Thirteen miles is a lot of walking and talking. It’s
a lot of hours and a full day. But by now, it had been determined that we were
indeed all weirdoes, but of the same sort. So it was all okay.
And then also, there’s that remote possibility of
getting lost – which would mean more hours. Many more. Days, perhaps. So
my general rule stands that I don’t go into the backcountry with people I don’t
like, or with people I don’t trust. You have to, because it really could be a
matter of life or death – perhaps yours. It’s a dangerous business,
stepping out there, one that tourists coming up the trail with no water or rain
jacket or food don’t acknowledge.

But our small fishing party certainly did: Dave comes
with a knife strapped to the outside of his pack (big enough that those not
from farm country would call a machete) “for mountain lions” he said, and for
cream cheese on breakfast sushi rolls, too; me with a map and compass, finding
a shortcut for us on a pack trail; and Sanders with a “jet-pack” (or maybe just two
rod tubes) and enough Gatorade for the entire men’s Olympic gymnastics team.
And on a side note, why do men do floor routines, anyway? They shouldn’t, we
determined somewhere in the 13 miles. Only rings. Only and always rings.
Now, if you haven’t hiked or run hours upon hours (or something of the like before), I can tell you that you get into a rhythm -- into a Zen I’d say,
if I were hipper. You meditate on breath and footfall, wondering how muscles work. And it’s one of the rare
times in life you have to truly think for yourself. Sometimes about how hungry
and tired you are, or how you wish there was someone who could tell you how
much longer there was to go yet; about the world’s problems, pet peeves, and
silly things -- like men’s gymnastics that make you chuckle when you’re
a little bit dehydrated and a little bit tired and you’re always and ever still
walking a little bit uphill.
But as Dave said, holding a can of Red Bull, “I’d
rather be pushing ahead than saying goodbye…do ya know what I mean?”
And we did, Sanders and I both nodding. Catching our
breath.
Which is why sometimes it’s hard to actually reach
the lake, to actually see the thing that you’ve been imagining for the past six
miles and three hours. Because then, then you know what you’ll be missing in
the end. And you know you’ll be lonesome when you go. With the
flowers on the hillside blooming crazy, crickets talking back and forth in
rhyme, blue river running slow and lazy…you could stay here forever. And
never realize the time.

But we do eventually, we have to (despite the perpetual six
miles), and we do see the lake – the end -- windy and cold against the dramatic
back of Longs Peak. The Keyhole, where a few hikers and climbers die every
year. And I can’t help but think about that, and pay my respects in a way, as I
look down to the water.
Sanders leads to the west end, to the inlet (best
fished at ice off the guidebook says, but isn’t it all? he grins, while
making a good point.), and we work around south to a talus field that drops off
deep. Where the water is eerie green with the opaqueness that strangely often
comes from clarity and depth, and where there are teasing flashes of following
shadows, on occasion.
Yet persistently the three of us work down the side,
and repeatedly the three of us miss fish. After fish. Until finally we all
finally hook up and their nonchalance is obvious – they may not be big
cutthroats, but they are of full and filled out frames. The food is plentiful
up here...and they are not concerned. You know, if you aren’t worried about
money, you don’t pick up pennies out of sidewalk cracks.

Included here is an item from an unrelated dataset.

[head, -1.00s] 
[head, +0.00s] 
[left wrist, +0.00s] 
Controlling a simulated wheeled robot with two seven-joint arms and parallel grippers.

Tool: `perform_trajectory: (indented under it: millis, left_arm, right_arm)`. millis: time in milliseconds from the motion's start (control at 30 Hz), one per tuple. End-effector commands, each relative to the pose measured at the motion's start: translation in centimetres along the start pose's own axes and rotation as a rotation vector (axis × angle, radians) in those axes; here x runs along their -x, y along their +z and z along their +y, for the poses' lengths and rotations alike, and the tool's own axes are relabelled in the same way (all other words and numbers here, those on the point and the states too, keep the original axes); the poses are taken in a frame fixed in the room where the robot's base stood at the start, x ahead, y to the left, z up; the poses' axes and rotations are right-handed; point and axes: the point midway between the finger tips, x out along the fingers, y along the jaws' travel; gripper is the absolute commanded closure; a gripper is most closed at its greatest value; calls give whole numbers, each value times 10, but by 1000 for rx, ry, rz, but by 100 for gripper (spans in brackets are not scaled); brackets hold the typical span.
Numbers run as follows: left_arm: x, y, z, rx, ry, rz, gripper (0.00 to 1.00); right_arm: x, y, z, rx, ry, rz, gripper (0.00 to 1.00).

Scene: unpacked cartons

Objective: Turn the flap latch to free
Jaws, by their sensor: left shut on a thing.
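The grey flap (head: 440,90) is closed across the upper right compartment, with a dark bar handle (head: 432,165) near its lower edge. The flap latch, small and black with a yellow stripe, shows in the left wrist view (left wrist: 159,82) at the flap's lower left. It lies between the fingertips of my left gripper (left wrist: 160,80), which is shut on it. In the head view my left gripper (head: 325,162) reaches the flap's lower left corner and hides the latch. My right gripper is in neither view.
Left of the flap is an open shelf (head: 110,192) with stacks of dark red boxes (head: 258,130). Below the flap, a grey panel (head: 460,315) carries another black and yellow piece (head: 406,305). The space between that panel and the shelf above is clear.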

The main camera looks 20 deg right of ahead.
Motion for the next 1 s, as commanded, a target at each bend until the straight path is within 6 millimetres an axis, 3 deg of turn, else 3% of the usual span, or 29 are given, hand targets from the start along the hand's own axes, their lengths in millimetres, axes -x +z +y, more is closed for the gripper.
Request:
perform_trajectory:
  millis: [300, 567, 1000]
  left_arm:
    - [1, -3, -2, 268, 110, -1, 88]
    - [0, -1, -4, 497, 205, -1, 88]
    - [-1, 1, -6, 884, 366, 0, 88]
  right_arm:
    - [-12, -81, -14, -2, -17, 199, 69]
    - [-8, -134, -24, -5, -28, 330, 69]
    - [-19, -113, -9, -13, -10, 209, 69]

These trout can afford to let some go and so they do,
rising nonchalantly to our flies – black soft-hackles, bead-head nymphs,
hideously large dries. All different just to make a point posited on the hike
up: that it doesn’t matter what you use, it’s all in how you use it. Like
Gierach says, “The real truth is, convincing a fish to strike is like playing
string with a cat: the exact size and color of the string is probably less
important than how you wiggle it.”
And so the day passes, us wiggling strings and
catching a trout here and there. And eating and talking and laughing good
laughs that come out among friends.
Pushing ahead until it comes time to say goodbye.
Which really, it turns out, is one and the same.